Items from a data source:
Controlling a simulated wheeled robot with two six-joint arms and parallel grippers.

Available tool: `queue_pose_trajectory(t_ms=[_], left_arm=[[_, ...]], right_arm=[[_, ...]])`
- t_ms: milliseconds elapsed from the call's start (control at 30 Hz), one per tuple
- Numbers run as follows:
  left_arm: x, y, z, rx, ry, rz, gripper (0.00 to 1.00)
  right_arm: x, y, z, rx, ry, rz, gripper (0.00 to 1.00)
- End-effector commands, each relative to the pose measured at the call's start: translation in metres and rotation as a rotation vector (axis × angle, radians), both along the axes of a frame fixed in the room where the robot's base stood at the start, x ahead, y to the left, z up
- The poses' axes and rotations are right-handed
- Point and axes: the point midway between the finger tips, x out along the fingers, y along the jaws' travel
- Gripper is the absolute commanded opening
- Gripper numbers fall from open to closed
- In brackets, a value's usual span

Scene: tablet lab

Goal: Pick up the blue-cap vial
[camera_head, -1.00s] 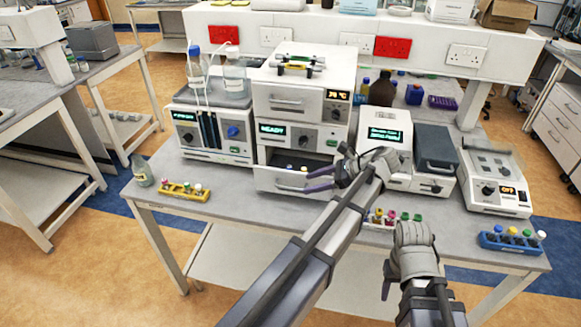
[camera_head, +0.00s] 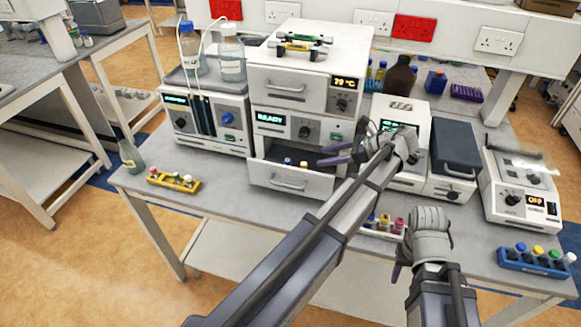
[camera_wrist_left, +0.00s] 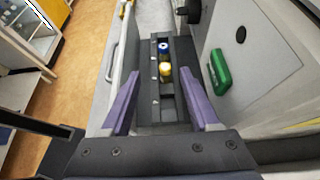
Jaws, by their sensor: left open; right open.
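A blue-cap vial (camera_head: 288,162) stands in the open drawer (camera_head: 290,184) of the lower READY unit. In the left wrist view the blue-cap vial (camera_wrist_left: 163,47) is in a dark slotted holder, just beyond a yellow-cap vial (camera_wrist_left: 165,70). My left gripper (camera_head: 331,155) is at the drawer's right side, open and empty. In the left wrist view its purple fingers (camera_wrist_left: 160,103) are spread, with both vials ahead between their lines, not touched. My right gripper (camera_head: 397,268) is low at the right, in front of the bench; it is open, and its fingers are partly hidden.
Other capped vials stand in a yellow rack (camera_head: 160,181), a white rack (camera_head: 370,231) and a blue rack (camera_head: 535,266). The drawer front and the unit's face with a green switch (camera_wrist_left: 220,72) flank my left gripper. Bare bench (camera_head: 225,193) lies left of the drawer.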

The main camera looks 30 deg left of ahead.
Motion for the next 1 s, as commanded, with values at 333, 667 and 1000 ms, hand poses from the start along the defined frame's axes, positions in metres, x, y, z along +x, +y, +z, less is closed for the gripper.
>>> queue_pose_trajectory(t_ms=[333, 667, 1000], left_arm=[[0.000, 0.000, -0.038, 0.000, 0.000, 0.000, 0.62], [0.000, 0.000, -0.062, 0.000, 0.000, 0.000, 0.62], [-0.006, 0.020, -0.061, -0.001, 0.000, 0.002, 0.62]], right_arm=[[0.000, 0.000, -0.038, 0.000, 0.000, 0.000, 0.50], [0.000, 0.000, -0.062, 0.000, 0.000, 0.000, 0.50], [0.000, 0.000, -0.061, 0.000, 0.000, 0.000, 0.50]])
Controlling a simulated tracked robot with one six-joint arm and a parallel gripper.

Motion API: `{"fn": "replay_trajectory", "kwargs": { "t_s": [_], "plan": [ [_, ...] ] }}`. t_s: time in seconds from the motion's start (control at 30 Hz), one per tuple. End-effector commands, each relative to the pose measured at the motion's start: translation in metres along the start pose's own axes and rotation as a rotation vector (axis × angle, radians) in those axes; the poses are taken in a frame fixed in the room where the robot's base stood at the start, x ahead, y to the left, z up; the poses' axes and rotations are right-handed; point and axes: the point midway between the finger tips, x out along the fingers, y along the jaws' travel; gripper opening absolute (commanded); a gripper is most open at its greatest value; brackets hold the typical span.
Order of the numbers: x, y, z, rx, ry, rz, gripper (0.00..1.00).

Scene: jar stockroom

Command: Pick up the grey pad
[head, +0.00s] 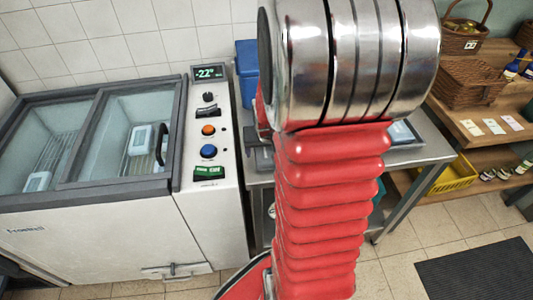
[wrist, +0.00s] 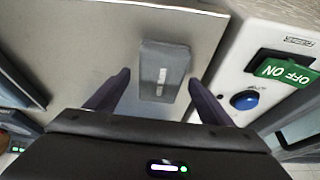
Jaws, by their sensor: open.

YOUR GOAL:
Search the preceding listing for the word "closed" and pull out every line that holds it.

EXERCISE RESULT:
- Gripper numbers fall from open to closed
Motion for the next 1 s, as commanded, with values at 333, 667 and 1000 ms, hand poses from the start along the defined frame's axes, positions in metres, x, y, z along +x, +y, +z, less is closed for the gripper.

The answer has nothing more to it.